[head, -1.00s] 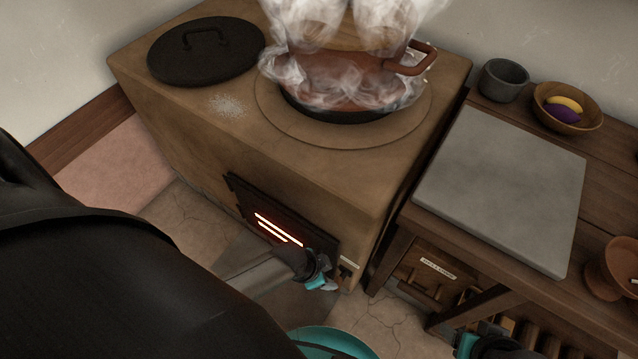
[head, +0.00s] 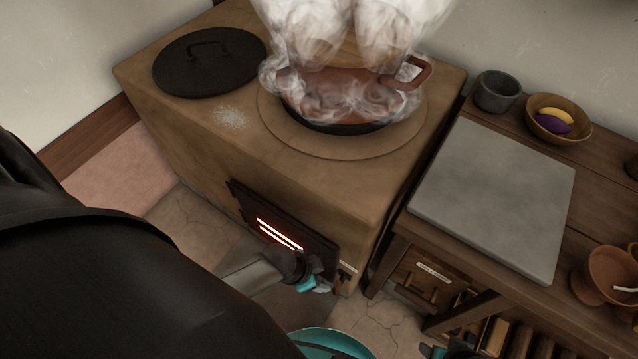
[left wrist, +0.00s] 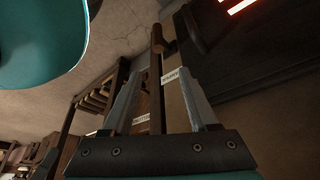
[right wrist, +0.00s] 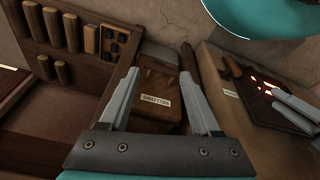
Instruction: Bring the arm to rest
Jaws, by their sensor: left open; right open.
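My left gripper (head: 322,287) is open and empty, low in front of the stove beside its dark fire door (head: 325,247), whose slots glow. In the left wrist view its two fingers (left wrist: 160,88) stand apart; a wooden-ended handle (left wrist: 158,42) shows beyond them, and I cannot tell whether it touches them. My right gripper (head: 436,351) is mostly cut off at the bottom edge of the head view. In the right wrist view its fingers (right wrist: 160,76) are apart and empty, facing a labelled wooden box (right wrist: 158,98). My left gripper's fingers also show there (right wrist: 295,108).
The clay stove (head: 190,120) carries a steaming pot (head: 340,95) and a black lid (head: 210,62). The wooden bench (head: 600,190) holds a grey slab (head: 495,195), a grey cup (head: 497,92), a fruit bowl (head: 545,130) and a clay vessel (head: 603,275). Cracked floor (head: 375,320) lies between.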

━━━━━━━━━━━━━━━━

## Task to carry out:
Please reproduce the listing exactly from its opening line through the line that contains "Instruction: Bring the arm to rest", both included, with all pictures omitted.

## Task solution:
[head, -1.00s] 
[head, +0.00s] 
[left wrist, +0.00s] 
[right wrist, +0.00s] 
Instruction: Bring the arm to rest

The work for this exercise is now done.